CA Paris, 1re ch. sect. des urgences, 5 mai 1993, n° 92-21921

PARIS

Arrêt

PARTIES

Demandeur :

Hamon (Sté), Bazars de l'Ecole Militaire (SA)

Défendeur :

Barbier Centre (SA), Assurances du Crédit (SA), Codec (Sté), Lafont (ès qual.), Horel (ès qual.), Du Buit (ès qual.)

COMPOSITION DE LA JURIDICTION

Président :

Mme Duvernier (conseiller faisant fonction)

Conseillers :

Mme Timsit, M. Linden

Avoué :

SCP Varin Petit

Avocats :

Mes Karpik, Seligman, Boccalini.

T. com.
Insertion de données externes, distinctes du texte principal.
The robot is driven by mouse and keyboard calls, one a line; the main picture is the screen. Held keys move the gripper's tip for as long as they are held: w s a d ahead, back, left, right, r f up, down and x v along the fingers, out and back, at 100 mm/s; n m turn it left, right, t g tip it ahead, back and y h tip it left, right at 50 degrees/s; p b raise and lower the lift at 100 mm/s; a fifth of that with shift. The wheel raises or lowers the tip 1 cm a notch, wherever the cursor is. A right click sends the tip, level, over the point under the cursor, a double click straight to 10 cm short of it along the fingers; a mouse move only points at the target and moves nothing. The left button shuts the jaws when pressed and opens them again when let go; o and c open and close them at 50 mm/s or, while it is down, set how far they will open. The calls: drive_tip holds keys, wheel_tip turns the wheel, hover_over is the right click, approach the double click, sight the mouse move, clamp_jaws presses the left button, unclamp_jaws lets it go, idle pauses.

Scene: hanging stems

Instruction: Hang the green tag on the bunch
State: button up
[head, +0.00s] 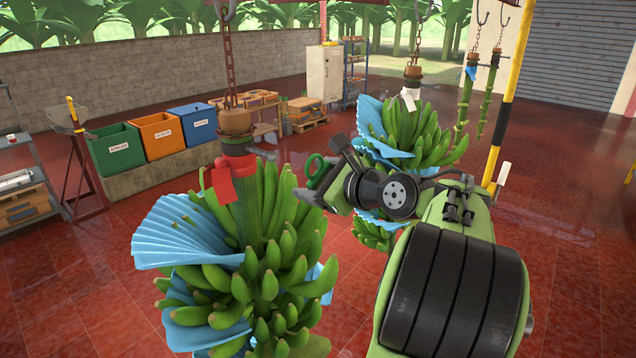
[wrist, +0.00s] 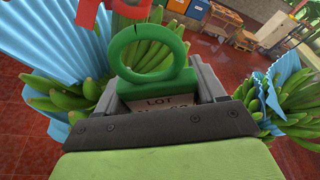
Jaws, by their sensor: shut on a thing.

Paris, du 1er oct. 1992

1 octobre 1992

Le 3 avril 1991, la SA Barbier Centre présenta requête au Président du Tribunal de commerce de Paris aux fins d'injonction à la SA Société des Bazars de l'Ecole Militaire dite SBEM d'avoir à lui payer en règlement de marchandises les sommes de 7 971 08 F, en principal, de 1 594,20 F, au titre d'une clause pénale et de 1 500 F en application de l'article 700 du nouveau code de procédure civile.

Une ordonnance du 18 avril 1991 enjoignit à la SBEM de payer en deniers ou quittances les sommes de 7 971,08 F avec intérêts légaux à compter du 5 décembre 1990 et de 1 500 F en vertu de l'article 700 du nouveau code de procédure civile.

Cette décision fut signifiée le 7 mai 1991 à la société SBEM laquelle forma opposition le 31 mai suivant.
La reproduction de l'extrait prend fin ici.